With support from Ares Insurance Solutions (AIS), this transaction advances a critical element of Aspidas overall growth strategy to capitalize on the growing retirement market and increasing demand for guaranteed insurance products. Aspidas three-pronged strategy includes executing new reinsurance contracts, pursuing opportunistic acquisitions of insurance companies and issuing new annuity and life insurance products. Ares currently manages over $16 billion of assets in various investment strategies for more than 100 insurance company clients. Ares and the AIS platform are leveraging this experience to provide asset oversight and management as well as access to infrastructure and capital to drive Aspidas growth objectives.
Aspida Re will be well positioned for future growth in providing customized solutions to help annuity and life carriers optimize their capital needs, improve financial results and manage the growth of their businesses. In addition to asset management oversight, Ares and AIS also expect to provide Aspida Re with capital optimization and strategic M&A origination and advisory services. Concurrent with the closing of the transaction, Aspida Re will retain members of the Companys management team and enter into a strategic flow reinsurance agreement to support F&G on certain annuity products. This agreement is expected to be an opportunity to further propel growth for both Aspida Re and F&G.
We are excited to announce this acquisition, which marks an important next step in executing upon Aspidas overall growth plans, said Michael Arougheti, Chief Executive Officer and President of Ares. We remain committed to leveraging the expansive capabilities across the Ares and AIS platforms to support Aspidas strategic objectives. With our market leading credit platform, we believe we are ideally suited to enable Aspida to consolidate market share in this strong growth sector.

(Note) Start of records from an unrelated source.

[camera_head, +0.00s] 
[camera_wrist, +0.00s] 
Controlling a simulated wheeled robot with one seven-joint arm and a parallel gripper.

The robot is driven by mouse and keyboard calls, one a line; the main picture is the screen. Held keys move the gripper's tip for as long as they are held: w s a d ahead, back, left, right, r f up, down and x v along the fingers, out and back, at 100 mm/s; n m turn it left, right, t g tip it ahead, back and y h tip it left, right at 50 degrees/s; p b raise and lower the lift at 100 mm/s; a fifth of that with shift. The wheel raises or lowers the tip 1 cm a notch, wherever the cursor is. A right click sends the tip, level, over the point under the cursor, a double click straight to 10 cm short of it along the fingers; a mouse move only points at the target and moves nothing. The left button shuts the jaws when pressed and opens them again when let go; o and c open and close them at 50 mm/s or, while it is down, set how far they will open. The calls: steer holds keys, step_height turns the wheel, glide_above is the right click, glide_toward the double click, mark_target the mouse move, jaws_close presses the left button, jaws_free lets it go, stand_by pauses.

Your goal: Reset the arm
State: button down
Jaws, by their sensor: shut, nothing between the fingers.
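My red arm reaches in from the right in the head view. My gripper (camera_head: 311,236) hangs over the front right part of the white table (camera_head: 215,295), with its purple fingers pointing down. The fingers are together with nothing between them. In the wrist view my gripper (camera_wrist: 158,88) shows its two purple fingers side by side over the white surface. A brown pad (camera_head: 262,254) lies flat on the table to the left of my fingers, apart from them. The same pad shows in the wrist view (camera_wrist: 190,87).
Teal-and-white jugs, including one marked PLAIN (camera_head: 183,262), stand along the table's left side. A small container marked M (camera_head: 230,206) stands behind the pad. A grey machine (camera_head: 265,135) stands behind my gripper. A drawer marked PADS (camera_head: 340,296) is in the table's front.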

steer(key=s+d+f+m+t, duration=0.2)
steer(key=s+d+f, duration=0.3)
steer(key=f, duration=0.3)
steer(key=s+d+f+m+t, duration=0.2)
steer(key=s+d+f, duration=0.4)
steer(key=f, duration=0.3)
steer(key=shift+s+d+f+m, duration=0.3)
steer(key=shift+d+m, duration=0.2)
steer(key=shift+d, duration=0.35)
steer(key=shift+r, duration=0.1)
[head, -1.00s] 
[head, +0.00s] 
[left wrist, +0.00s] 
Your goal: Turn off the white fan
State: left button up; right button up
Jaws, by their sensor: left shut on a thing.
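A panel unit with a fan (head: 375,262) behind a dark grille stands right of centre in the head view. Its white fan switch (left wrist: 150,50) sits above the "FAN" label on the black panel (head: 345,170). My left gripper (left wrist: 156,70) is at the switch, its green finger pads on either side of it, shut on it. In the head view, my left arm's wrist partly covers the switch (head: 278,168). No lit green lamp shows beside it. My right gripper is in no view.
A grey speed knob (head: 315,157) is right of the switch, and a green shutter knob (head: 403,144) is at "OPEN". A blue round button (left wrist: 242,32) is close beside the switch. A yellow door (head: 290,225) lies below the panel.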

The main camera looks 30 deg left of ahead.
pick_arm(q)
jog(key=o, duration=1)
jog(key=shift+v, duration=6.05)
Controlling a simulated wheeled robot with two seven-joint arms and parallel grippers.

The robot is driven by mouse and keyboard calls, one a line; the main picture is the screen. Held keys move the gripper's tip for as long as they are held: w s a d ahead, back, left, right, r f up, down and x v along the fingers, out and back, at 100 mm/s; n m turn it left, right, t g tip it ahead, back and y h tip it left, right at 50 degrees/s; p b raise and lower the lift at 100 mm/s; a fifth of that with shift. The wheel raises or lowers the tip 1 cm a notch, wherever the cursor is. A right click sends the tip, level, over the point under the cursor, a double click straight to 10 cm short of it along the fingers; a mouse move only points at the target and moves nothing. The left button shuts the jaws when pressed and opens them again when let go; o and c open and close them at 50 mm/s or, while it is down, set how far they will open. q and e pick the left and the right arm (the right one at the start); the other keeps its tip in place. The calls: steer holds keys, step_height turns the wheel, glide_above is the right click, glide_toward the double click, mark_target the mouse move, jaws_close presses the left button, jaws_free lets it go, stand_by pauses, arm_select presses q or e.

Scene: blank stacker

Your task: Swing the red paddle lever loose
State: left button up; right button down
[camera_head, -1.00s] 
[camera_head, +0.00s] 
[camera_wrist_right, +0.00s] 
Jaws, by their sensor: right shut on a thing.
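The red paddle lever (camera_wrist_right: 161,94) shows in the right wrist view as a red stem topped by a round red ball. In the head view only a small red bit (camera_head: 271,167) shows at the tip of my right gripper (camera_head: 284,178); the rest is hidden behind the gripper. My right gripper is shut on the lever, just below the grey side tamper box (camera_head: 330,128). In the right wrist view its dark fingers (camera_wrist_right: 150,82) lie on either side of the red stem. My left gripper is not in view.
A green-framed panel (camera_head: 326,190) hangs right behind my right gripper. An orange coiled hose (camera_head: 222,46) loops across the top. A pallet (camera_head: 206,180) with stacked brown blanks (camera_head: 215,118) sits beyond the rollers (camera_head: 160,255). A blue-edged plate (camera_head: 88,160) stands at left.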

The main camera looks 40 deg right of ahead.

We believe that Aspida Re is well positioned to become a leader in the reinsurance space with the acquisition of a sizeable reinsurance platform and a talented Bermuda-based team with deep reinsurance expertise. We are also excited about our strategic flow reinsurance agreement with F&G, which will support further growth of both of our businesses, said David Reilly, Partner and Head of Ares Insurance Solutions. We are encouraged by the current market environment, which provides a compelling opportunity for Aspida Re to be a solutions provider to insurance partners that are looking to optimize their balance sheets and be best positioned for future growth.
The acquisition of the Company is expected to close during the fourth quarter of 2020, subject to regulatory approvals and other customary closing conditions. The transaction is expected to be financially accretive as Aspida executes on its multiyear growth plans. Terms were not disclosed, but the consideration will be all cash.
Lazard acted as exclusive financial advisor and DLA Piper LLP served as legal counsel to Ares and Aspida.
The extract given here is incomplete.